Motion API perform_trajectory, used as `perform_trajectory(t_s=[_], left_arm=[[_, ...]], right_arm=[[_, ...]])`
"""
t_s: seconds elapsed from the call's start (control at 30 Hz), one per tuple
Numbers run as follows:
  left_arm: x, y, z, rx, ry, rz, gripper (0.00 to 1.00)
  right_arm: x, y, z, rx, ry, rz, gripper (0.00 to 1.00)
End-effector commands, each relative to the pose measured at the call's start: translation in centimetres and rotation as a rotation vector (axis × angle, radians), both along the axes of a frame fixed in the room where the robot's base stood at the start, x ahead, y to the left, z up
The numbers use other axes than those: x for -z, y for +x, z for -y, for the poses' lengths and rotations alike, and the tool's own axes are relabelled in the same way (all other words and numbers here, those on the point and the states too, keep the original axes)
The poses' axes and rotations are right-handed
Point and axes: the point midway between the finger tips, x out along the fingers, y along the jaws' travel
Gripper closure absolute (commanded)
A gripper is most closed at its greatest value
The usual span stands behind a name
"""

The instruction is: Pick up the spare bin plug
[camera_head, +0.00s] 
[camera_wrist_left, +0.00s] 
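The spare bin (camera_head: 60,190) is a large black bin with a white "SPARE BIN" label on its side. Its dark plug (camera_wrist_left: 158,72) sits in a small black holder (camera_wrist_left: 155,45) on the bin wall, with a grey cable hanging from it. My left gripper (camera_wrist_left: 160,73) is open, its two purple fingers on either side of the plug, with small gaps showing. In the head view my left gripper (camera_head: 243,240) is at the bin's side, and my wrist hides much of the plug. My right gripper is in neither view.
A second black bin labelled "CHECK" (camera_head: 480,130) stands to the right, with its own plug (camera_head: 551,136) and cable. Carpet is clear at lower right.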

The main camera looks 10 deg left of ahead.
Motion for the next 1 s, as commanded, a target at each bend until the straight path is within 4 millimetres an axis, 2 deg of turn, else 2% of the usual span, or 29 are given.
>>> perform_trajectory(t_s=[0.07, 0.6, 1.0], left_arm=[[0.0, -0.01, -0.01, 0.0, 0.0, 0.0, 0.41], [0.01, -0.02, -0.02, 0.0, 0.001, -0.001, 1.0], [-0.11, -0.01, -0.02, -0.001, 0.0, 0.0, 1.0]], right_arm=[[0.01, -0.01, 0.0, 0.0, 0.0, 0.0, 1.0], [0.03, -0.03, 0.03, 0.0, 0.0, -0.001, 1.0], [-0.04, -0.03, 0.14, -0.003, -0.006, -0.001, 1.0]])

» Work required
Reproduce the data shown above exactly.

» Task response
Motion API perform_trajectory, used as `perform_trajectory(t_s=[_], left_arm=[[_, ...]], right_arm=[[_, ...]])`
"""
t_s: seconds elapsed from the call's start (control at 30 Hz), one per tuple
Numbers run as follows:
  left_arm: x, y, z, rx, ry, rz, gripper (0.00 to 1.00)
  right_arm: x, y, z, rx, ry, rz, gripper (0.00 to 1.00)
End-effector commands, each relative to the pose measured at the call's start: translation in centimetres and rotation as a rotation vector (axis × angle, radians), both along the axes of a frame fixed in the room where the robot's base stood at the start, x ahead, y to the left, z up
The numbers use other axes than those: x for -z, y for +x, z for -y, for the poses' lengths and rotations alike, and the tool's own axes are relabelled in the same way (all other words and numbers here, those on the point and the states too, keep the original axes)
The poses' axes and rotations are right-handed
Point and axes: the point midway between the finger tips, x out along the fingers, y along the jaws' travel
Gripper closure absolute (commanded)
A gripper is most closed at its greatest value
The usual span stands behind a name
"""

The instruction is: Pick up the spare bin plug
[camera_head, +0.00s] 
[camera_wrist_left, +0.00s] 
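The spare bin (camera_head: 60,190) is a large black bin with a white "SPARE BIN" label on its side. Its dark plug (camera_wrist_left: 158,72) sits in a small black holder (camera_wrist_left: 155,45) on the bin wall, with a grey cable hanging from it. My left gripper (camera_wrist_left: 160,73) is open, its two purple fingers on either side of the plug, with small gaps showing. In the head view my left gripper (camera_head: 243,240) is at the bin's side, and my wrist hides much of the plug. My right gripper is in neither view.
A second black bin labelled "CHECK" (camera_head: 480,130) stands to the right, with its own plug (camera_head: 551,136) and cable. Carpet is clear at lower right.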

The main camera looks 10 deg left of ahead.
Motion for the next 1 s, as commanded, a target at each bend until the straight path is within 4 millimetres an axis, 2 deg of turn, else 2% of the usual span, or 29 are given.
>>> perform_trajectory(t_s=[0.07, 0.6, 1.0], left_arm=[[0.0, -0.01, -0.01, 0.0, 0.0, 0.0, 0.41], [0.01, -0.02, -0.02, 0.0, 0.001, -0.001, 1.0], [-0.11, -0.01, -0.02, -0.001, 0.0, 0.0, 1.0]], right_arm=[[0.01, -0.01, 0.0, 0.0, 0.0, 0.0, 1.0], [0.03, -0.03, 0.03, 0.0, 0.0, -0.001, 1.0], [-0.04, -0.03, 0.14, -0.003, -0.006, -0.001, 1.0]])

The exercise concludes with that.